— START —
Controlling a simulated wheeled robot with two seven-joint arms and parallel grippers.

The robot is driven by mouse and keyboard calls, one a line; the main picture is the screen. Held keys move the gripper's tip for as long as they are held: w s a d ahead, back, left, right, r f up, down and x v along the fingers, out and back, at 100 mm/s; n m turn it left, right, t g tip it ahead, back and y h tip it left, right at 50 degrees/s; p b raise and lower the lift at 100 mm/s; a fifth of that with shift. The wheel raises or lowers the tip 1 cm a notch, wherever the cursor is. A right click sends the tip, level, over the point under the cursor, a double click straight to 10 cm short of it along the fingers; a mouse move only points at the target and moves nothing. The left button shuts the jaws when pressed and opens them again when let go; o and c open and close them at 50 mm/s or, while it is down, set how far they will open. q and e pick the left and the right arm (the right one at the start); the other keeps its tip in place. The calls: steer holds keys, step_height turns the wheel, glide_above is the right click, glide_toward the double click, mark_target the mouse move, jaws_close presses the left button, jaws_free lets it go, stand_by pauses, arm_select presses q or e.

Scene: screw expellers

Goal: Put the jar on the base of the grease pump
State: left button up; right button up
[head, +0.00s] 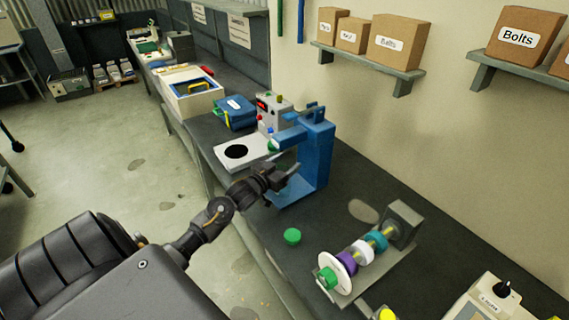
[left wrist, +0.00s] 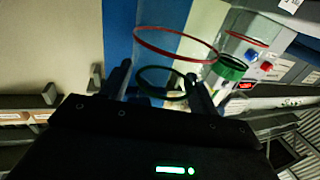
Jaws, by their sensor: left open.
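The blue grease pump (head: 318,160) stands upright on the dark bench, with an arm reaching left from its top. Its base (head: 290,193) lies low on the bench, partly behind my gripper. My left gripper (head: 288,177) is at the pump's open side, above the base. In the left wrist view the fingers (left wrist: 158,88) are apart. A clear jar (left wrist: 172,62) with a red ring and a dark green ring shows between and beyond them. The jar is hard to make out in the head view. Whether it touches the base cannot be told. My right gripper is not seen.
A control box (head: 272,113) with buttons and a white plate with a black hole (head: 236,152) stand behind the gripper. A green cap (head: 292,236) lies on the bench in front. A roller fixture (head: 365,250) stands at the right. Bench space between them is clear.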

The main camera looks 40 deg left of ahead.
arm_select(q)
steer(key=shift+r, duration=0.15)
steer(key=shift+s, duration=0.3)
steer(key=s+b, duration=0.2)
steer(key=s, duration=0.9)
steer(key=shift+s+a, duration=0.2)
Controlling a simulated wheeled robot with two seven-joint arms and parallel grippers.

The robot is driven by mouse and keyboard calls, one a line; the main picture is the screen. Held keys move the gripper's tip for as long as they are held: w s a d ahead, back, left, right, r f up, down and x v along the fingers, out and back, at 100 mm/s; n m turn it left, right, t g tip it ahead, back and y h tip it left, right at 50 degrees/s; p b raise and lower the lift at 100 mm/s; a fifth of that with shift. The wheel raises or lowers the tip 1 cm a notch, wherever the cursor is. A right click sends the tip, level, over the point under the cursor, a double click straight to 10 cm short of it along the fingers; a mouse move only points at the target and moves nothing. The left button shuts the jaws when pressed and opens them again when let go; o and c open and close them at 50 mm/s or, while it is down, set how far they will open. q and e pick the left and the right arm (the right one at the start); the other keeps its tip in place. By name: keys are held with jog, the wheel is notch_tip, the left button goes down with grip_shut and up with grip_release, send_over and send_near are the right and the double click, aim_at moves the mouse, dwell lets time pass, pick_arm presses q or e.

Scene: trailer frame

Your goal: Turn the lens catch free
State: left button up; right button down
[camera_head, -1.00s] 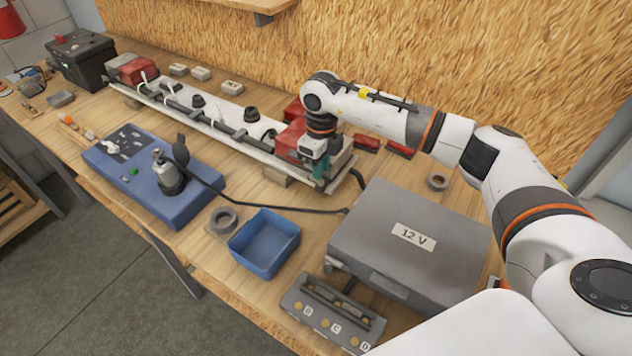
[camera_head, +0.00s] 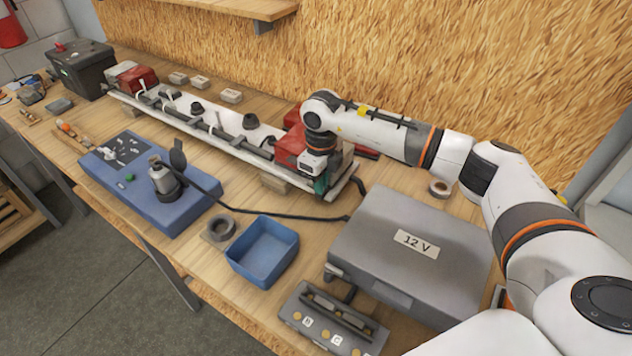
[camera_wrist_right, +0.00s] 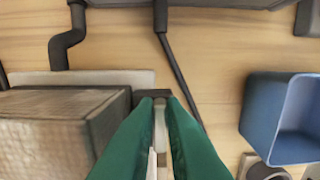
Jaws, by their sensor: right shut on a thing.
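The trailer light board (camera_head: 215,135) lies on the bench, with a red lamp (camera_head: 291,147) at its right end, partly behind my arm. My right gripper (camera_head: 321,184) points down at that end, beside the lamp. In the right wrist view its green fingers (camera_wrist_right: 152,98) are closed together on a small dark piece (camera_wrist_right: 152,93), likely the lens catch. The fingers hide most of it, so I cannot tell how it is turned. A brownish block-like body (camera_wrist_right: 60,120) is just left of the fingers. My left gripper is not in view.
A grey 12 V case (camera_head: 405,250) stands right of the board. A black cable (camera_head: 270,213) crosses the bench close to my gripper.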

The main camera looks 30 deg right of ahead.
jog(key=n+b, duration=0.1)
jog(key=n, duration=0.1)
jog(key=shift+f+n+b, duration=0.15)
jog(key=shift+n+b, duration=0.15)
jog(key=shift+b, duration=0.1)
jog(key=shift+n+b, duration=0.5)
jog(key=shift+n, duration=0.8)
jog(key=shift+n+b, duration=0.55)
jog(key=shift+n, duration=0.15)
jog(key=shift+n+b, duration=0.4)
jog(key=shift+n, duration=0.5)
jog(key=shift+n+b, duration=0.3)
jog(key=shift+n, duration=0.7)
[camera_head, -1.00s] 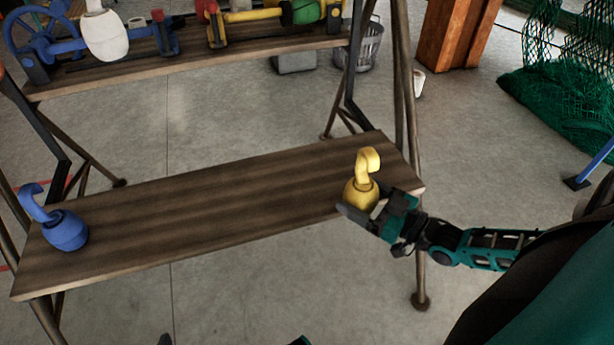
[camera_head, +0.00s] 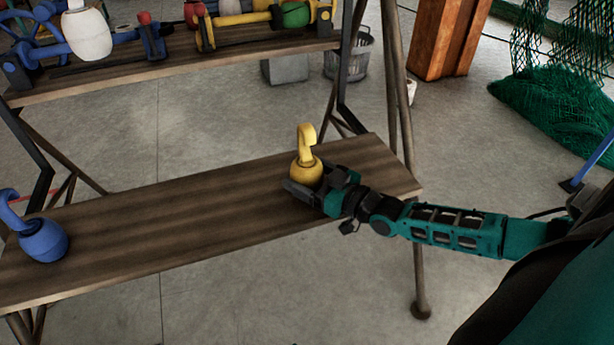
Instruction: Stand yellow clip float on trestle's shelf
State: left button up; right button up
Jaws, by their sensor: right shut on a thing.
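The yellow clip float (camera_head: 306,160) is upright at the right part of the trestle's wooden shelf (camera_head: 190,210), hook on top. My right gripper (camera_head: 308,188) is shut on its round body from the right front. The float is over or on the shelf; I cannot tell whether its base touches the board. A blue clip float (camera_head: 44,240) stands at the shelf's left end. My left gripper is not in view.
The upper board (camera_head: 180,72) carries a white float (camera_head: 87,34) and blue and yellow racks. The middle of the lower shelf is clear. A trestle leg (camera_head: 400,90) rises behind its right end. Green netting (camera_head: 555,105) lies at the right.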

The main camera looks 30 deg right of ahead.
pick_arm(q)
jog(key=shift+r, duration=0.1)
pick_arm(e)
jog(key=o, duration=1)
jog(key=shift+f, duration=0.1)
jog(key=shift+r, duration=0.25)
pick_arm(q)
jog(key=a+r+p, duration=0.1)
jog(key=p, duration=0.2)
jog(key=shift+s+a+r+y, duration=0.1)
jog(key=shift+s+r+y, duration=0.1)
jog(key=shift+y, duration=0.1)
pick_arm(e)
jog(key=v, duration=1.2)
— END —
YOUR OBJECTIVE:
Every record must be copied exactly, with images dropped from the result.

RESPONSE:
Controlling a simulated wheeled robot with two seven-joint arms and parallel grippers.

The robot is driven by mouse and keyboard calls, one a line; the main picture is the screen. Held keys move the gripper's tip for as long as they are held: w s a d ahead, back, left, right, r f up, down and x v along the fingers, out and back, at 100 mm/s; n m turn it left, right, t g tip it ahead, back and y h tip it left, right at 50 degrees/s; p b raise and lower the lift at 100 mm/s; a fifth of that with shift. The wheel raises or lowers the tip 1 cm a notch, wherever the cursor is. A right click sends the tip, level, over the point under the cursor, a double click straight to 10 cm short of it along the fingers; a mouse move only points at the target and moves nothing. The left button shuts the jaws when pressed and opens them again when let go; o and c open and close them at 50 mm/s or, while it is down, set how far they will open. q and e pick the left and the right arm (the right one at the start); the other keeps its tip in place. The calls: steer holds keys, step_height turns the wheel, glide_above is the right click, glide_toward the double click, mark_target the mouse move, jaws_close presses the left button, jaws_free lets it go, stand_by pauses, arm_select presses q or e.

Scene: screw expellers

Goal: Put the jar on the base of the grease pump
State: left button up; right button up
[head, +0.00s] 
[left wrist, +0.00s] 
Jaws, by their sensor: left open.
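The blue grease pump (head: 318,160) stands upright on the dark bench, with an arm reaching left from its top. Its base (head: 290,193) lies low on the bench, partly behind my gripper. My left gripper (head: 288,177) is at the pump's open side, above the base. In the left wrist view the fingers (left wrist: 158,88) are apart. A clear jar (left wrist: 172,62) with a red ring and a dark green ring shows between and beyond them. The jar is hard to make out in the head view. Whether it touches the base cannot be told. My right gripper is not seen.
A control box (head: 272,113) with buttons and a white plate with a black hole (head: 236,152) stand behind the gripper. A green cap (head: 292,236) lies on the bench in front. A roller fixture (head: 365,250) stands at the right. Bench space between them is clear.

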The main camera looks 40 deg left of ahead.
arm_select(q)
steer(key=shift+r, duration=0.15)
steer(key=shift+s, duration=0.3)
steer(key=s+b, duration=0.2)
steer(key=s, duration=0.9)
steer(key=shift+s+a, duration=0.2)
Controlling a simulated wheeled robot with two seven-joint arms and parallel grippers.

The robot is driven by mouse and keyboard calls, one a line; the main picture is the screen. Held keys move the gripper's tip for as long as they are held: w s a d ahead, back, left, right, r f up, down and x v along the fingers, out and back, at 100 mm/s; n m turn it left, right, t g tip it ahead, back and y h tip it left, right at 50 degrees/s; p b raise and lower the lift at 100 mm/s; a fifth of that with shift. The wheel raises or lowers the tip 1 cm a notch, wherever the cursor is. A right click sends the tip, level, over the point under the cursor, a double click straight to 10 cm short of it along the fingers; a mouse move only points at the target and moves nothing. The left button shuts the jaws when pressed and opens them again when let go; o and c open and close them at 50 mm/s or, while it is down, set how far they will open. q and e pick the left and the right arm (the right one at the start); the other keeps its tip in place. By name: keys are held with jog, the wheel is notch_tip, the left button goes down with grip_shut and up with grip_release, send_over and send_near are the right and the double click, aim_at moves the mouse, dwell lets time pass, pick_arm presses q or e.

Scene: trailer frame

Your goal: Turn the lens catch free
State: left button up; right button down
[camera_head, -1.00s] 
[camera_head, +0.00s] 
[camera_wrist_right, +0.00s] 
Jaws, by their sensor: right shut on a thing.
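The trailer light board (camera_head: 215,135) lies on the bench, with a red lamp (camera_head: 291,147) at its right end, partly behind my arm. My right gripper (camera_head: 321,184) points down at that end, beside the lamp. In the right wrist view its green fingers (camera_wrist_right: 152,98) are closed together on a small dark piece (camera_wrist_right: 152,93), likely the lens catch. The fingers hide most of it, so I cannot tell how it is turned. A brownish block-like body (camera_wrist_right: 60,120) is just left of the fingers. My left gripper is not in view.
A grey 12 V case (camera_head: 405,250) stands right of the board. A black cable (camera_head: 270,213) crosses the bench close to my gripper.

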The main camera looks 30 deg right of ahead.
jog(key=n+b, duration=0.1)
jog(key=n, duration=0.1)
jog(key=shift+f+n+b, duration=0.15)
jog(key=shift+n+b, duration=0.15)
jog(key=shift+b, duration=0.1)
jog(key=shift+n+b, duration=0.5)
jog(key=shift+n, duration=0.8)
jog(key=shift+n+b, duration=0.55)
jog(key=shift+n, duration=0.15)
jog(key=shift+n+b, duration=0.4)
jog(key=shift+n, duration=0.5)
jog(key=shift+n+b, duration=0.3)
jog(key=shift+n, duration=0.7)
[camera_head, -1.00s] 
[camera_head, +0.00s] 
Instruction: Stand yellow clip float on trestle's shelf
State: left button up; right button up
Jaws, by their sensor: right shut on a thing.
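The yellow clip float (camera_head: 306,160) is upright at the right part of the trestle's wooden shelf (camera_head: 190,210), hook on top. My right gripper (camera_head: 308,188) is shut on its round body from the right front. The float is over or on the shelf; I cannot tell whether its base touches the board. A blue clip float (camera_head: 44,240) stands at the shelf's left end. My left gripper is not in view.
The upper board (camera_head: 180,72) carries a white float (camera_head: 87,34) and blue and yellow racks. The middle of the lower shelf is clear. A trestle leg (camera_head: 400,90) rises behind its right end. Green netting (camera_head: 555,105) lies at the right.

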The main camera looks 30 deg right of ahead.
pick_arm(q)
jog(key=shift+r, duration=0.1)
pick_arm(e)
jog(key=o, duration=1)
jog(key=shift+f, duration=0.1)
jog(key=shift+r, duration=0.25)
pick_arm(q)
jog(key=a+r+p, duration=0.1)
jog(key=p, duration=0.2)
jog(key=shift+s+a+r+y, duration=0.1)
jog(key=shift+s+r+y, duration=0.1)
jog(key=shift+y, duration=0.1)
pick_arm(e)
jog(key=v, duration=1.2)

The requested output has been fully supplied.